Given exercise:
Return all of the lines below exactly as they are.

-- start Supplied information --

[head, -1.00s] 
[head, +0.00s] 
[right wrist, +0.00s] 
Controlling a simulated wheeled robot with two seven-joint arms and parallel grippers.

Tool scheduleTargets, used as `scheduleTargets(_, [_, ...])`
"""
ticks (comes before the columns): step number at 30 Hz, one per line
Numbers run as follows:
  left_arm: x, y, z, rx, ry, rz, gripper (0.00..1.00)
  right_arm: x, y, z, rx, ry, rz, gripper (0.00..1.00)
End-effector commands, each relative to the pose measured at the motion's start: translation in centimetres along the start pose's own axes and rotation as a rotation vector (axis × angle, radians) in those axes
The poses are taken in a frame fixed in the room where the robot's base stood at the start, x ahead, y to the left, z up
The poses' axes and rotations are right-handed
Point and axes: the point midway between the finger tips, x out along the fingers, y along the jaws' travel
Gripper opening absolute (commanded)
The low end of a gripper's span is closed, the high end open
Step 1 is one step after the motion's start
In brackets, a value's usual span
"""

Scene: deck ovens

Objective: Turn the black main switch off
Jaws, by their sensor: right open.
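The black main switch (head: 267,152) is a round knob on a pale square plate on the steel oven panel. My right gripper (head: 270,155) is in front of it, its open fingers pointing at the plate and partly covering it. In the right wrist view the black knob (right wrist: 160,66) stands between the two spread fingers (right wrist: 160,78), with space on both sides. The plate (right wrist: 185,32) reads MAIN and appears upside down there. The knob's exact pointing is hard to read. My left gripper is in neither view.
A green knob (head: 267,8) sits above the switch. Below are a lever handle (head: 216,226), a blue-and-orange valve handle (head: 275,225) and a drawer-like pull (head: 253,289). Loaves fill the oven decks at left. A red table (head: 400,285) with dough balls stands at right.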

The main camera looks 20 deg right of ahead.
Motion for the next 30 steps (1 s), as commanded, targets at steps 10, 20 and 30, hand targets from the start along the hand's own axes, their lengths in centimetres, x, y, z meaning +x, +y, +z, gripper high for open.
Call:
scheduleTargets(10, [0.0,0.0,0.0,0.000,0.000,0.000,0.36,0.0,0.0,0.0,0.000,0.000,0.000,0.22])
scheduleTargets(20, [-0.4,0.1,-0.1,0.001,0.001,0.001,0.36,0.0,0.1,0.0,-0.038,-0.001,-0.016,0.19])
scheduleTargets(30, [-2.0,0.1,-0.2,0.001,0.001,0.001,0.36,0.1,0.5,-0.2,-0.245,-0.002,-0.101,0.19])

-- end Supplied information --

Output for this task:
[head, -1.00s] 
[head, +0.00s] 
[right wrist, +0.00s] 
Controlling a simulated wheeled robot with two seven-joint arms and parallel grippers.

Tool scheduleTargets, used as `scheduleTargets(_, [_, ...])`
"""
ticks (comes before the columns): step number at 30 Hz, one per line
Numbers run as follows:
  left_arm: x, y, z, rx, ry, rz, gripper (0.00..1.00)
  right_arm: x, y, z, rx, ry, rz, gripper (0.00..1.00)
End-effector commands, each relative to the pose measured at the motion's start: translation in centimetres along the start pose's own axes and rotation as a rotation vector (axis × angle, radians) in those axes
The poses are taken in a frame fixed in the room where the robot's base stood at the start, x ahead, y to the left, z up
The poses' axes and rotations are right-handed
Point and axes: the point midway between the finger tips, x out along the fingers, y along the jaws' travel
Gripper opening absolute (commanded)
The low end of a gripper's span is closed, the high end open
Step 1 is one step after the motion's start
In brackets, a value's usual span
"""

Scene: deck ovens

Objective: Turn the black main switch off
Jaws, by their sensor: right open.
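The black main switch (head: 267,152) is a round knob on a pale square plate on the steel oven panel. My right gripper (head: 270,155) is in front of it, its open fingers pointing at the plate and partly covering it. In the right wrist view the black knob (right wrist: 160,66) stands between the two spread fingers (right wrist: 160,78), with space on both sides. The plate (right wrist: 185,32) reads MAIN and appears upside down there. The knob's exact pointing is hard to read. My left gripper is in neither view.
A green knob (head: 267,8) sits above the switch. Below are a lever handle (head: 216,226), a blue-and-orange valve handle (head: 275,225) and a drawer-like pull (head: 253,289). Loaves fill the oven decks at left. A red table (head: 400,285) with dough balls stands at right.

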The main camera looks 20 deg right of ahead.
Motion for the next 30 steps (1 s), as commanded, targets at steps 10, 20 and 30, hand targets from the start along the hand's own axes, their lengths in centimetres, x, y, z meaning +x, +y, +z, gripper high for open.
Call:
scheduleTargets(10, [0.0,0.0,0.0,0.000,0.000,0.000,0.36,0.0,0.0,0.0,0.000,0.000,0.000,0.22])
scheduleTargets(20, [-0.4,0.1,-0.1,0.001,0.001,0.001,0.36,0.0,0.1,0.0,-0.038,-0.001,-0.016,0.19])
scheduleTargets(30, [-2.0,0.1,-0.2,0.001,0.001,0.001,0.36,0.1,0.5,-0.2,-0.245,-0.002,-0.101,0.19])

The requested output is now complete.